Which is an on-disk format change.

If valuelen is stored a block count, how do you know how long the
attribute data is in bytes? You don't - it's not stored on disk
anymore in the the attribute entry. How do you return the length
of the attribute to userspace on a lookup without now having to read
the data blocks directly?

> valuelen could be split in two, half is the block count and the other half is
> the payload length in the last extent.

Also an on disk format change. And it doesn't solve the problem, as
you still can't work out the attribute data length because you don't
know how many extents (and therefore headers) make up that block
count.

And both of these mean that all the remote attr code needs to handle
the remote attribute data length information differently. i.e.
Handle one type of indexing for existing filesystems and a different
type of indexing for v5 superblocks. 

It just adds more complexity to what is already complex and fragile.

> > This is not
> > necessarily fatal, but it's a cache coherency problem that can lead
> > to returning the wrong data to userspace or writing the wrong data
> > to disk. And debug kernels will assert fail if this occurs.
> 
> What data was being exposed?  The data after the attribute?  I thought testing
> for valuelen would take care of that.

Stale data. e.g. we do an attribute write and get a buffer
length of 16 blocks at bno X. we then do an attribute read, and get
a length of 8 blocks at bno X because we've failed to calculate the
length correctly.

A debug kernel will assert fail in _xfs_buf_find here because of the
length mismatch. A production kernel may fail to find a match, and
if it does fail, then we'll read from bno X to fill the buffer. So
what is returned is not attribute data but whatever stale data is on
disk at bno X....

> > +	ASSERT(len >= XFS_LBSIZE(mp));
> > +
> > +	while (len > 0 && *valuelen > 0) {
> > +		int hdr_size;
> > +		int byte_cnt = XFS_ATTR3_RMT_BUF_SPACE(mp, XFS_LBSIZE(mp));
> > +
> > +		byte_cnt = min(*valuelen, byte_cnt);
> 			   ^^^
> 
> You used 'min_t(int,...)' above and min() here.  Any reason?

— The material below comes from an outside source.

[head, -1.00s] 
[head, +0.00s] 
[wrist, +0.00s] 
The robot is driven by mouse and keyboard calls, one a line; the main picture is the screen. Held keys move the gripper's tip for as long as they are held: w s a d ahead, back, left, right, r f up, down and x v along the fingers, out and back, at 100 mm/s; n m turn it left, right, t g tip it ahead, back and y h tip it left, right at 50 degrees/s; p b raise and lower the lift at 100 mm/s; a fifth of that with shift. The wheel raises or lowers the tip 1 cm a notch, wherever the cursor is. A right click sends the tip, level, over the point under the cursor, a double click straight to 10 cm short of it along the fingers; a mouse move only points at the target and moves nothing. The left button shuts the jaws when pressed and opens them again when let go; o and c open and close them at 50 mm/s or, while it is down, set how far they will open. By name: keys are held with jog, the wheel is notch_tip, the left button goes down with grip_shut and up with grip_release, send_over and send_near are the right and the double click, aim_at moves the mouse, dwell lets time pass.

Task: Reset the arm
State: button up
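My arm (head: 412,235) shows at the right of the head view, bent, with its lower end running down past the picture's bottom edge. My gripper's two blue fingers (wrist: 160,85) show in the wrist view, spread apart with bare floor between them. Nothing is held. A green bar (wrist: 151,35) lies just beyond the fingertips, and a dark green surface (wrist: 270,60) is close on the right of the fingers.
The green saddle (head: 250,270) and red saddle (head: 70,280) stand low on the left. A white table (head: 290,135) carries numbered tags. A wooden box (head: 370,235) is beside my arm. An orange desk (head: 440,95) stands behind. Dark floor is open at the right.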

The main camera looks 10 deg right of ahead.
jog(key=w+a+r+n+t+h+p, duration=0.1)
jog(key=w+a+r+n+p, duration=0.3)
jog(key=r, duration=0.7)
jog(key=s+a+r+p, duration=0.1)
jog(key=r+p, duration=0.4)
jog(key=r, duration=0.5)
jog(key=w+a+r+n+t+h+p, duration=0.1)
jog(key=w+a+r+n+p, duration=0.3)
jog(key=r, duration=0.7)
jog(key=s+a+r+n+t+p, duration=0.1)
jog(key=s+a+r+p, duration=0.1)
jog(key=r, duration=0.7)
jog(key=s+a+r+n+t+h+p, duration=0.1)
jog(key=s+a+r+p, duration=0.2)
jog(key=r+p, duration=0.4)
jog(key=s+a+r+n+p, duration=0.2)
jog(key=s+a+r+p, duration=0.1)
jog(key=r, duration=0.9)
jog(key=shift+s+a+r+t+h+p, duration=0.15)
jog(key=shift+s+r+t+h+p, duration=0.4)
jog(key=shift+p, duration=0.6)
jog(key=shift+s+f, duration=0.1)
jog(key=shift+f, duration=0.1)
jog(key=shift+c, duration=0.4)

Both are of the same type, so min is appropriate. I'll fix it up.

> > -	xfs_mount_t *mp;
> > -	xfs_bmbt_irec_t map;
> > -	xfs_buf_t *bp;
> > -	xfs_daddr_t dblkno;
> > -	xfs_dablk_t lblkno;
> > -	int valuelen, blkcnt, nmap, error, done, committed;
> > +	struct xfs_mount	*mp = args->dp->i_mount;
> > +	xfs_dablk_t		lblkno;
> > +	int			blkcnt;
> > +	int			error;
> > +	int			done;
> >  
> >  	trace_xfs_attr_rmtval_remove(args);
> >  
> > -	mp = args->dp->i_mount;
> > -
> >  	/*
> >  	 * Roll through the "value", invalidating the attribute value's blocks.
> >  	 * Note that args->rmtblkcnt is the minimum number of data blocks we'll
> 
> I believe this comment is now out of date and needs to be updated.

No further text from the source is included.